Riding the train home after my first year at McGill, I remember thinking how stupid I was to have endured Montreal’s notorious winter just to leave as soon as the flowers were starting to sprout and puppies and babies were coming out to play. It seemed silly to have suffered for so long only to decline the obvious redemption the summer offered. I resolved to stay in Montreal for most of the next summer in order to see what this frozen city would reveal when the snow and ice melted and its famous joie de vivre could really shine through.

Though much of what I did last summer in Montreal can certainly be done elsewhere, the memories I now have of those good times actually helped me get through this winter. I can’t say they exactly warmed me: the boogers still froze and the glasses dewed with frost. But the knowledge that this city was capable of more than just trying to kill me, that the same frozen St. Laurent that made my pant legs dirty and my genitals shrivel could also serve up delicious barbecue during a lively street fair on a hot summer night, made the past few months endurable. If you have the chance—and it is yours for the taking—to stay up here for at least one summer before graduation, I highly recommend you do so. Here’s some highlights from the Montreal summer that once was mine and can, more or less, be yours:

One night some friends and I biked over the Cartier Bridge to a free Arcade Fire concert in Longueil. On the way back we stopped in Jean Drapeau Park and swam in the shallows of the St. Lawrence. We lay upside-down on the rocks with our heads near the water’s edge and admired the reflection of the mountains and the city lights on the river’s surface. We stopped for pizza on the way home and slept with the windows open, and even then it was a bit too hot.

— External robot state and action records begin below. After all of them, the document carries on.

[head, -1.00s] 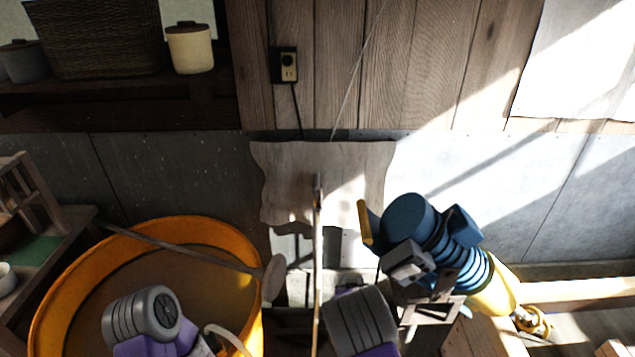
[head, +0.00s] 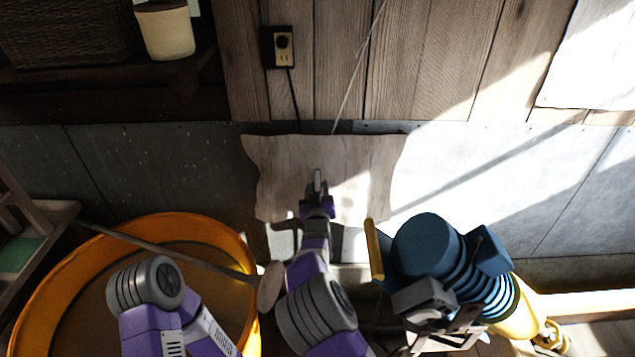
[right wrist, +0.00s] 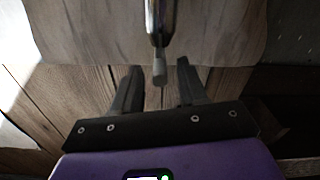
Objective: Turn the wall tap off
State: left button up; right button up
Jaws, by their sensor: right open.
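A slim metal fitting, which looks like the wall tap (head: 318,178), shows in the head view in front of a pale wavy-edged panel (head: 275,170) on the wall. In the right wrist view the tap (right wrist: 159,50) comes down from the top as a shiny rod with a grey tip. My right gripper (head: 317,200) is at the tap in the head view. In the right wrist view its two dark fingers (right wrist: 158,80) are apart, with the grey tip between their ends; contact cannot be told. My arm hides the tap's lower part. My left gripper is out of view.
A large orange tub (head: 225,232) stands at lower left, with a long-handled tool (head: 175,252) across it. A blue ribbed machine (head: 428,245) with a yellow part stands close right of my right arm. A wall socket (head: 282,48) and its cord are above the panel.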

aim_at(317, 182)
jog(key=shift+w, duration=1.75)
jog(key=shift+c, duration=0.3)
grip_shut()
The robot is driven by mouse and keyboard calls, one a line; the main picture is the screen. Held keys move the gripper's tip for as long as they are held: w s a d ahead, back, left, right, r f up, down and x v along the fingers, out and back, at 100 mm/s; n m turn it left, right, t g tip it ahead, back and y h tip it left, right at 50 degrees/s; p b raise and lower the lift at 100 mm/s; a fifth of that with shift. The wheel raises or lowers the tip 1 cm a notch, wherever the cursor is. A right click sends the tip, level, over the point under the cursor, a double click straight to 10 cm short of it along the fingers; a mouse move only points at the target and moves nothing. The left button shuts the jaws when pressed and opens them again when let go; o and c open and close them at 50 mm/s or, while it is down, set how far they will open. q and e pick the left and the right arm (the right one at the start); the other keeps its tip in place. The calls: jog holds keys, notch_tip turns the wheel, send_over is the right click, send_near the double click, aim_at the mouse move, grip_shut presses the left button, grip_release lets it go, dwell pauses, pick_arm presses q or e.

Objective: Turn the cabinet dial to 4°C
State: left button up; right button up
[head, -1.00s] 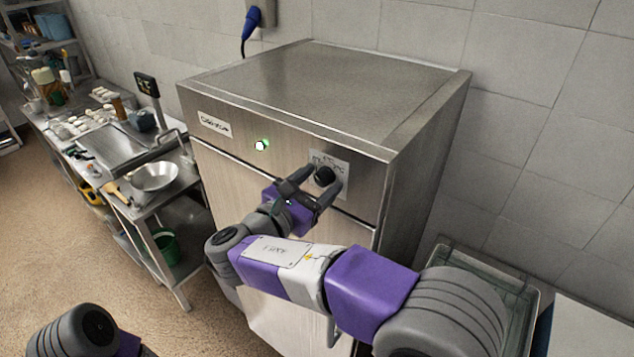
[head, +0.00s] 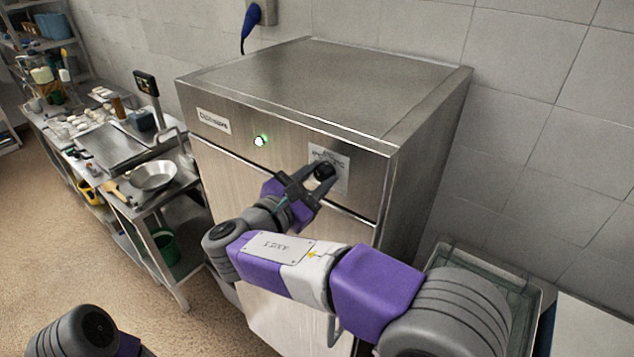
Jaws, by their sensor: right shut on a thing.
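The steel cabinet (head: 320,85) stands in the middle, with a control strip along the top of its front. The black dial (head: 324,170) sits on a pale label plate (head: 341,160) at the right of that strip. The plate's print is too small to read. My right gripper (head: 319,179) is shut on the dial, its fingers on either side of it and the wrist rolled. The dial's pointer cannot be made out.
A steel bench with a scale (head: 147,84), a metal pan (head: 153,176) and small items stands left of the cabinet. A glass-topped container (head: 475,262) is at the right. A tiled wall is behind. Floor at the left is clear.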

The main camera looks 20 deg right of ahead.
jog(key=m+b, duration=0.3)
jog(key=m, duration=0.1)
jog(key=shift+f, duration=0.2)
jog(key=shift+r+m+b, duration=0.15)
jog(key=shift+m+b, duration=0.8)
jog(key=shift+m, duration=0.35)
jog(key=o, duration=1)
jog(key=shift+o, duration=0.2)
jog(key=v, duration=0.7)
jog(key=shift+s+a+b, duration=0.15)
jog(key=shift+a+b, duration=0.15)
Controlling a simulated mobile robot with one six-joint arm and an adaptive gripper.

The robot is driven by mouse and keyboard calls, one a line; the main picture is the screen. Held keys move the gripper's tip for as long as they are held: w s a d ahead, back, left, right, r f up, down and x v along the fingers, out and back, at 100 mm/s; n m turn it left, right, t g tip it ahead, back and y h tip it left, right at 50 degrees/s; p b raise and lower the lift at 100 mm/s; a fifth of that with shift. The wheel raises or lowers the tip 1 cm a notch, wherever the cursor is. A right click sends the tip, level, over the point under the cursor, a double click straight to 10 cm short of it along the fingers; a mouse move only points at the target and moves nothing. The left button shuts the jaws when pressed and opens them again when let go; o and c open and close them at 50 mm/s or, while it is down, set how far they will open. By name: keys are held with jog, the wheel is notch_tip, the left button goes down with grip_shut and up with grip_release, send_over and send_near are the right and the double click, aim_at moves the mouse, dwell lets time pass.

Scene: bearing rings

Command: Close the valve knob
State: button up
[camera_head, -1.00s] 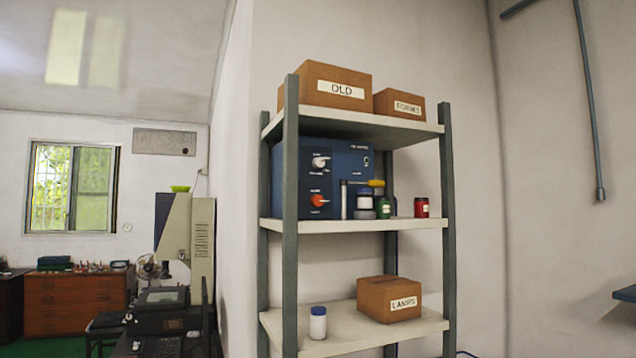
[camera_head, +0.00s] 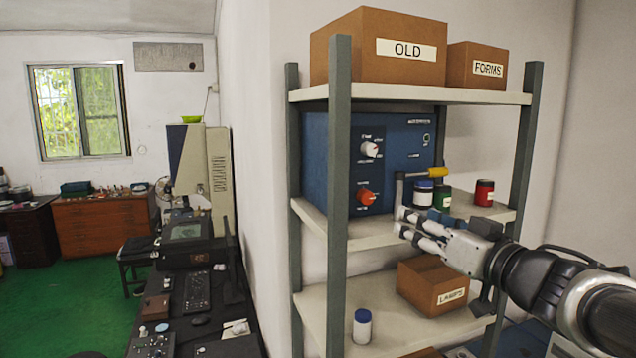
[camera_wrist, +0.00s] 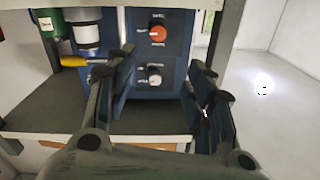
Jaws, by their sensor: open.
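A blue panel box (camera_head: 322,165) stands on the middle shelf. It has a white knob (camera_head: 370,149) above a red knob (camera_head: 366,197); the labels are too small to read, so I cannot tell which is the valve. My gripper (camera_head: 404,223) is open and empty, in front of the shelf, to the right of and below the red knob, apart from it. The wrist view is upside down relative to the head view. There the red knob (camera_wrist: 157,34) and the white knob (camera_wrist: 154,78) both appear between the fingers of my gripper (camera_wrist: 160,80).
A yellow handle (camera_head: 437,172) on a grey rod is close above my gripper. A shelf post (camera_head: 340,230) is at left. Boxes (camera_head: 433,284) sit on the bottom and top shelves.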

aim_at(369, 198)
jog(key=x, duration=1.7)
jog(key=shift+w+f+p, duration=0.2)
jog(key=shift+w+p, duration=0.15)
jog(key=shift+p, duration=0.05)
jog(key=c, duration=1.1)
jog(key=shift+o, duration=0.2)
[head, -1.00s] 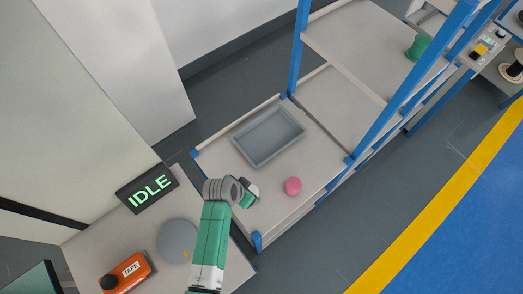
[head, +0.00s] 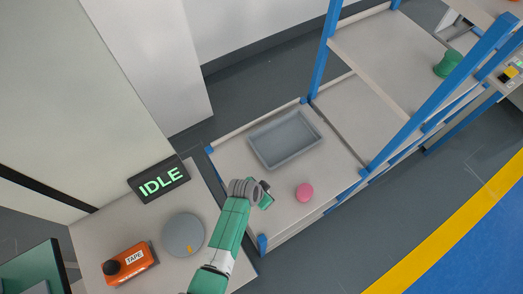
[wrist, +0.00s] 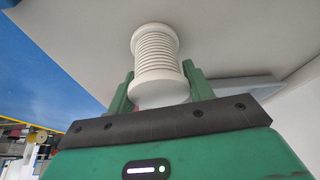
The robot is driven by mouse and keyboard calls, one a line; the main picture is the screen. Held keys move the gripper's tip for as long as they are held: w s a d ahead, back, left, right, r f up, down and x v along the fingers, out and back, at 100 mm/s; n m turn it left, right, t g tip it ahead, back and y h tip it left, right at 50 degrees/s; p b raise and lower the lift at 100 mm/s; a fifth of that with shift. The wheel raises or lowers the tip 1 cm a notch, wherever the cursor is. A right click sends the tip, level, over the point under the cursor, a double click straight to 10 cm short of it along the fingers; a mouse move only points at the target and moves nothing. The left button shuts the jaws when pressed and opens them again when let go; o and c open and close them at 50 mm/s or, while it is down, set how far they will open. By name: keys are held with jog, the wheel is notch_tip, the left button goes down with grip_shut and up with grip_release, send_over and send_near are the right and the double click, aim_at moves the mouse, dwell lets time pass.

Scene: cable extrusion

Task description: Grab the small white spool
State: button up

Another night we drank a bottle of wine on a grassy knoll near the Lachine Canal. We then moved to where the water from the canal flows into the river, and sat with our legs dangling over the edge, talking about the books we’d been reading and how they made everything different somehow.

For my birthday we gathered some firewood and a few dozen yeasayers on the mountain for an all-night campfire. We watched the sun rise over the river and the city began to stir. Our clothes smelled like smoke for weeks afterward.

We established a probably unhealthy reliance on several ingestible substances, not least of all orange cream soda.

The famous McGill bubble is one not only of space but also of time. Montreal is a city of great possibilities that are only waiting for May to be revealed.